Only the lines from the one holding "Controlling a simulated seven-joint" through the one holding "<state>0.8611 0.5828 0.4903" are to be retyped, exactly as they appear, with both boundary lines included.

▼

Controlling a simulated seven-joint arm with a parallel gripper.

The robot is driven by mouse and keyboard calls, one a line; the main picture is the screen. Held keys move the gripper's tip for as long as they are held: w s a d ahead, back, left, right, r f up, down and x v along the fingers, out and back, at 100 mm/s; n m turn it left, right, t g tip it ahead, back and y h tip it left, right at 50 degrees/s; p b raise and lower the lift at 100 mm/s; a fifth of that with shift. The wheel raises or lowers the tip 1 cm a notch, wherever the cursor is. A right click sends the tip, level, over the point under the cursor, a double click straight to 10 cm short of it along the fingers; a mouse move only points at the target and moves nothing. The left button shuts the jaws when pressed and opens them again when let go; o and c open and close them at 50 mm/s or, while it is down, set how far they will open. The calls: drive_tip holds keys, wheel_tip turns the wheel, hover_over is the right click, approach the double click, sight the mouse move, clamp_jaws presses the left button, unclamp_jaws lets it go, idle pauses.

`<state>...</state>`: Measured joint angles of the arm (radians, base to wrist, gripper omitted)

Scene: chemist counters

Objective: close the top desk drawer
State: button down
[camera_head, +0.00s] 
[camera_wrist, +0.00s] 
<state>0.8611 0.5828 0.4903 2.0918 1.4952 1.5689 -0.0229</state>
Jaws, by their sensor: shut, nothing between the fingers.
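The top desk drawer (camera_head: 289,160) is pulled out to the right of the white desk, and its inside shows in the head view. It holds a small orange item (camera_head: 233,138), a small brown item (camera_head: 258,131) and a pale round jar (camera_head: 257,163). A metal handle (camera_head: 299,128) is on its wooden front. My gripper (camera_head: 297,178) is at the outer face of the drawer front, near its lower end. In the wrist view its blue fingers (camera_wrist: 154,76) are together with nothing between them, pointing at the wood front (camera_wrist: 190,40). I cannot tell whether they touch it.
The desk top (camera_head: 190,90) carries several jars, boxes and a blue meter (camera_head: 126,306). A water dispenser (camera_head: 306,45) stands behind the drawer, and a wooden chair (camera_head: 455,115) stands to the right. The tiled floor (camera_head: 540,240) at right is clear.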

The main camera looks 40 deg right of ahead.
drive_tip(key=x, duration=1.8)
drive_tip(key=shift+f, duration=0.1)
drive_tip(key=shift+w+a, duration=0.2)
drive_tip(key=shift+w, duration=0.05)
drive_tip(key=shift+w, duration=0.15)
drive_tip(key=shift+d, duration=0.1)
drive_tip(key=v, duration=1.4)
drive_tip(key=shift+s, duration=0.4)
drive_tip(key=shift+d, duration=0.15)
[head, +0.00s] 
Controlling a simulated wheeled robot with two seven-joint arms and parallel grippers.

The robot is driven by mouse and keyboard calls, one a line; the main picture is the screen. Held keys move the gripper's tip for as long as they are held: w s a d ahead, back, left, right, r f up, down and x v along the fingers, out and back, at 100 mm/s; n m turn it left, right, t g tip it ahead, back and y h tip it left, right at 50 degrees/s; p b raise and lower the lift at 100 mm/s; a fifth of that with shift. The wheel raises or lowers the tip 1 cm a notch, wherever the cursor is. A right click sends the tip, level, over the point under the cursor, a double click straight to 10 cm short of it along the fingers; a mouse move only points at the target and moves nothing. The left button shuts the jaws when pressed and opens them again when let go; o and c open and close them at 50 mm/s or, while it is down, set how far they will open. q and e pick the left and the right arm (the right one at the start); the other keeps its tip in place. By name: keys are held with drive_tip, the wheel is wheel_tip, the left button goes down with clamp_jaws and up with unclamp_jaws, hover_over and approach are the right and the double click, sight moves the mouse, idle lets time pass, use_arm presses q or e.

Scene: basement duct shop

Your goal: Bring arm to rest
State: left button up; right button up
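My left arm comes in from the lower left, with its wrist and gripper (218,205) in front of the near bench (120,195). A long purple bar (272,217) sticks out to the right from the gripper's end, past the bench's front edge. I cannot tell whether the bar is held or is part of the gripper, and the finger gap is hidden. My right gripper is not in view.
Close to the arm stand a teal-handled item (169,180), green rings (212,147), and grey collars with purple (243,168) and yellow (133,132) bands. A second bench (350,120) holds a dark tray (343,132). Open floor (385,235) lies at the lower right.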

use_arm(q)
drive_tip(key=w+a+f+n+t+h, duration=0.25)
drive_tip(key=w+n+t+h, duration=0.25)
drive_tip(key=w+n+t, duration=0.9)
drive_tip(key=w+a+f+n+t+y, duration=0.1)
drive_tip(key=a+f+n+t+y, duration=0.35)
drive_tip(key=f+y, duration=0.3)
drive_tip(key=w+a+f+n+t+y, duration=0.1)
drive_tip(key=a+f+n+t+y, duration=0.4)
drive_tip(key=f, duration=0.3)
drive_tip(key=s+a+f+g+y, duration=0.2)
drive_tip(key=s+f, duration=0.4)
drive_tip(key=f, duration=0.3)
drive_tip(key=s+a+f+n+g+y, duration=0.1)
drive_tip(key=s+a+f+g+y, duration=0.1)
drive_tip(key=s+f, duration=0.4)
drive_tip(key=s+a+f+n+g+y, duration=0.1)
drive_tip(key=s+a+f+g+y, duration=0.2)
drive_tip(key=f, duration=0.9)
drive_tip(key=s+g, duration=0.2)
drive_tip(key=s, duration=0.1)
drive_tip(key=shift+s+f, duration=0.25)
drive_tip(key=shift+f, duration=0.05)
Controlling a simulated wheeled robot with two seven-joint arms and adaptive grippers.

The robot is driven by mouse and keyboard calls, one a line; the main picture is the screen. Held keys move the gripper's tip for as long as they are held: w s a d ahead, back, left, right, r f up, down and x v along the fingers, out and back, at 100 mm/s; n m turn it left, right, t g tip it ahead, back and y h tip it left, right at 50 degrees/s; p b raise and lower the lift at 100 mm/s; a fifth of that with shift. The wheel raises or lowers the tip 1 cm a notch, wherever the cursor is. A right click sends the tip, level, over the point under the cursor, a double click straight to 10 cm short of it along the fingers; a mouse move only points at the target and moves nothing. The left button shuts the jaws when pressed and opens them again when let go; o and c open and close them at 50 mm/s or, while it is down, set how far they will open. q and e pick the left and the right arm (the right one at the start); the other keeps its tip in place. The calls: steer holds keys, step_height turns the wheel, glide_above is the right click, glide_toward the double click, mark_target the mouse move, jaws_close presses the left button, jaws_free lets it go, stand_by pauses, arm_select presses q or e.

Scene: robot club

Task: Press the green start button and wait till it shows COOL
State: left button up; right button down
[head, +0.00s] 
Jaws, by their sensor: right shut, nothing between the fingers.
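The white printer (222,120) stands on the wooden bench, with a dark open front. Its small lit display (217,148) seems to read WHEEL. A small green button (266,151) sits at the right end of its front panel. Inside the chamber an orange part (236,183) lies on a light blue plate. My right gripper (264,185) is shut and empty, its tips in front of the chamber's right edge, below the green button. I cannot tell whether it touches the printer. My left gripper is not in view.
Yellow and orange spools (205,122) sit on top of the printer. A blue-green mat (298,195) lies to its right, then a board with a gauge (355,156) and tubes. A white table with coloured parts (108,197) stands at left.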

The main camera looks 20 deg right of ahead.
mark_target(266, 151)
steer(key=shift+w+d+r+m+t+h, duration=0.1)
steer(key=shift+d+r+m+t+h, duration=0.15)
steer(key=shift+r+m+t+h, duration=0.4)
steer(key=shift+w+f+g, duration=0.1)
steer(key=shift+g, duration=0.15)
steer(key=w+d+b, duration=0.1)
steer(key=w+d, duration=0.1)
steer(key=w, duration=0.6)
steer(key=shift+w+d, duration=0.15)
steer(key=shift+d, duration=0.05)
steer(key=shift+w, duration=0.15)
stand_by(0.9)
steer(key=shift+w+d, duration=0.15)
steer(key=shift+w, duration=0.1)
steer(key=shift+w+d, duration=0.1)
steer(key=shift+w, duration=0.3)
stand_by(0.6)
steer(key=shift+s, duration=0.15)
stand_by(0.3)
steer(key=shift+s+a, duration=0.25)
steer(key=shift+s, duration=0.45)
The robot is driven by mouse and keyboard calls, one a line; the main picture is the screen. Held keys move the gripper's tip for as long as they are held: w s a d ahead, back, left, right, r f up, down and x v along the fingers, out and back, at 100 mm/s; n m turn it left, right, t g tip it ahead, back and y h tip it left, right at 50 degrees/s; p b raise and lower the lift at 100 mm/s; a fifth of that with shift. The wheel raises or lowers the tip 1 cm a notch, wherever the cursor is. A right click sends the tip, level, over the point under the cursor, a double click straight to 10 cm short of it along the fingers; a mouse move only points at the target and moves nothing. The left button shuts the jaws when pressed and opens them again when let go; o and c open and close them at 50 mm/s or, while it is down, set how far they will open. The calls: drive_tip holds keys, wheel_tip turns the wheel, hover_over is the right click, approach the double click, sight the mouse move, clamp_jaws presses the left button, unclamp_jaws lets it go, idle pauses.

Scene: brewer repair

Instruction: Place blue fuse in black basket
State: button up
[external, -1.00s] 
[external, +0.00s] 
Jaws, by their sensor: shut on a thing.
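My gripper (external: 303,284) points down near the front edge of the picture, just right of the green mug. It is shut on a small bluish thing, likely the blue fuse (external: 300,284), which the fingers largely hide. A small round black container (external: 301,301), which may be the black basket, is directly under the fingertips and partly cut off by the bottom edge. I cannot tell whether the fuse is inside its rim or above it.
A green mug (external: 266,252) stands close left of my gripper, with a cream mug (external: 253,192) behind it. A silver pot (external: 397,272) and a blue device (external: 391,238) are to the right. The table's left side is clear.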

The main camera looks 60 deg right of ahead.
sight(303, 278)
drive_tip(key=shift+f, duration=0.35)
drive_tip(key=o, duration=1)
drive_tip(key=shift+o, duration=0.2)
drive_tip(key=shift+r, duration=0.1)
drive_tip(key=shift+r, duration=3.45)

▲
▼

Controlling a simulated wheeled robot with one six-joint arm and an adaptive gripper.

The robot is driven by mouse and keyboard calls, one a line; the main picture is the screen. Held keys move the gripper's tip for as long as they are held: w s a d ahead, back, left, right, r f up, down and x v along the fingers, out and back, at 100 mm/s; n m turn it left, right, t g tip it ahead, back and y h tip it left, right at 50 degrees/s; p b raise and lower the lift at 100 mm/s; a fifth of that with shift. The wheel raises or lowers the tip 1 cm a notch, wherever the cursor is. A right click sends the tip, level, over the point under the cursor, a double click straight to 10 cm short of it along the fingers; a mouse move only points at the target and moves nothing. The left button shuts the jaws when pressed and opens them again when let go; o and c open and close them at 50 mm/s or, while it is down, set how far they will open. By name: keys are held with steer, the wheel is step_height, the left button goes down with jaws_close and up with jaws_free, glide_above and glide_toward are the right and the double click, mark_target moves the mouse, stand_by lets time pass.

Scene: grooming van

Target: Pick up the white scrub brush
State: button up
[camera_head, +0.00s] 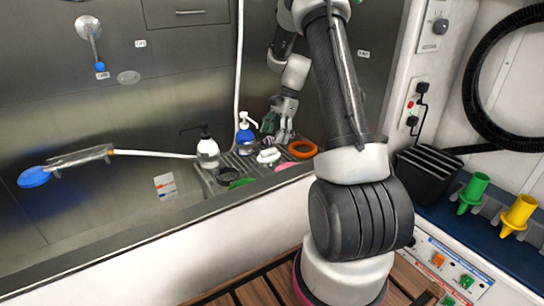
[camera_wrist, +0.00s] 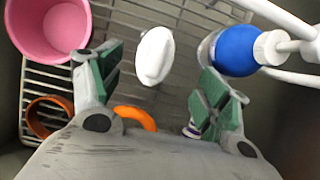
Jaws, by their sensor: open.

▲
▼

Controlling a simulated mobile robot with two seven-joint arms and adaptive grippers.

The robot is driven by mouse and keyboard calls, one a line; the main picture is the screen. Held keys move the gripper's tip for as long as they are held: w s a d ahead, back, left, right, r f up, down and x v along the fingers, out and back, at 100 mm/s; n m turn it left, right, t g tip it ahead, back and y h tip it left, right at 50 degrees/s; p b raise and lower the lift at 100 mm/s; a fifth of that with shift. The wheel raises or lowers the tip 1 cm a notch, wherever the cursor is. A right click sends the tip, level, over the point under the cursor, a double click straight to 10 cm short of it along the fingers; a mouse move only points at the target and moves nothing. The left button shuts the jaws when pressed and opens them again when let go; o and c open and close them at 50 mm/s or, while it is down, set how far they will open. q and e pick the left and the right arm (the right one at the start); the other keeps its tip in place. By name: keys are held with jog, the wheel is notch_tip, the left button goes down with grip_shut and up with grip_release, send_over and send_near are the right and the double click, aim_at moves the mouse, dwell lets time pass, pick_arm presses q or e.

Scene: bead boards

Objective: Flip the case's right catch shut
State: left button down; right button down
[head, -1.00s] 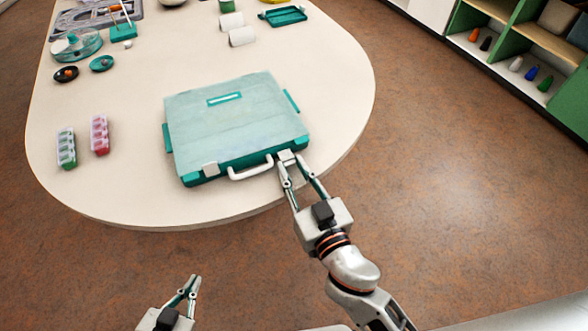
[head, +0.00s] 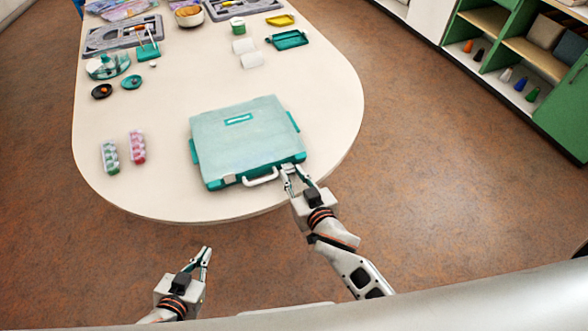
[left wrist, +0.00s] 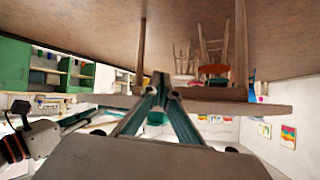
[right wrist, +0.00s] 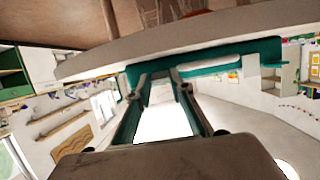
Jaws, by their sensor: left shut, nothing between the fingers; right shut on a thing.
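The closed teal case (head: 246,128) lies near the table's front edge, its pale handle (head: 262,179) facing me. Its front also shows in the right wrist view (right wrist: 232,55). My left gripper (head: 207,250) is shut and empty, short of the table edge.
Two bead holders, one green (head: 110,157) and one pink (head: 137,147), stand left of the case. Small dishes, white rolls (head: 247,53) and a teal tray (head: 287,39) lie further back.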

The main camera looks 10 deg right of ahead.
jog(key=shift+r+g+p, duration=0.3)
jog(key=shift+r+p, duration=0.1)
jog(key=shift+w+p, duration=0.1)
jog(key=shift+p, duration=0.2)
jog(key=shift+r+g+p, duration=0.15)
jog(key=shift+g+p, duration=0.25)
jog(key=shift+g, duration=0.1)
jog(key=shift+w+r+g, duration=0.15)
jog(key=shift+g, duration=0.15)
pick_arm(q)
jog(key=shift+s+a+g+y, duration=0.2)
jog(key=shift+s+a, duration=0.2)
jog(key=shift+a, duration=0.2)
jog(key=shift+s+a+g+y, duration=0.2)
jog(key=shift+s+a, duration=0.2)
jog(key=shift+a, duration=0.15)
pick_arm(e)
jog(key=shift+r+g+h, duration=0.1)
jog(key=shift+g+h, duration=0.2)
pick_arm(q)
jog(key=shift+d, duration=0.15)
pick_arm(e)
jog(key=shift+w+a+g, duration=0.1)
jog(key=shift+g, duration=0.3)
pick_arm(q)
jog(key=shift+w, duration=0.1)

▲

SOLUTION TO THE PROBLEM:
Controlling a simulated seven-joint arm with a parallel gripper.

The robot is driven by mouse and keyboard calls, one a line; the main picture is the screen. Held keys move the gripper's tip for as long as they are held: w s a d ahead, back, left, right, r f up, down and x v along the fingers, out and back, at 100 mm/s; n m turn it left, right, t g tip it ahead, back and y h tip it left, right at 50 degrees/s; p b raise and lower the lift at 100 mm/s; a fifth of that with shift. The wheel raises or lowers the tip 1 cm a notch, wherever the cursor is. A right click sends the tip, level, over the point under the cursor, a double click straight to 10 cm short of it along the fingers; a mouse move only points at the target and moves nothing. The left button shuts the jaws when pressed and opens them again when let go; o and c open and close them at 50 mm/s or, while it is down, set how far they will open. The calls: drive_tip holds keys, wheel_tip turns the wheel, hover_over is the right click, approach the double click, sight the mouse move, clamp_jaws presses the left button, unclamp_jaws lets it go, idle pauses.

`<state>...</state>`: Measured joint angles of the arm (radians, base to wrist, gripper omitted)

Scene: chemist counters

Objective: close the top desk drawer
State: button down
[camera_head, +0.00s] 
[camera_wrist, +0.00s] 
<state>0.8611 0.5828 0.4903 2.0918 1.4952 1.5689 -0.0229</state>

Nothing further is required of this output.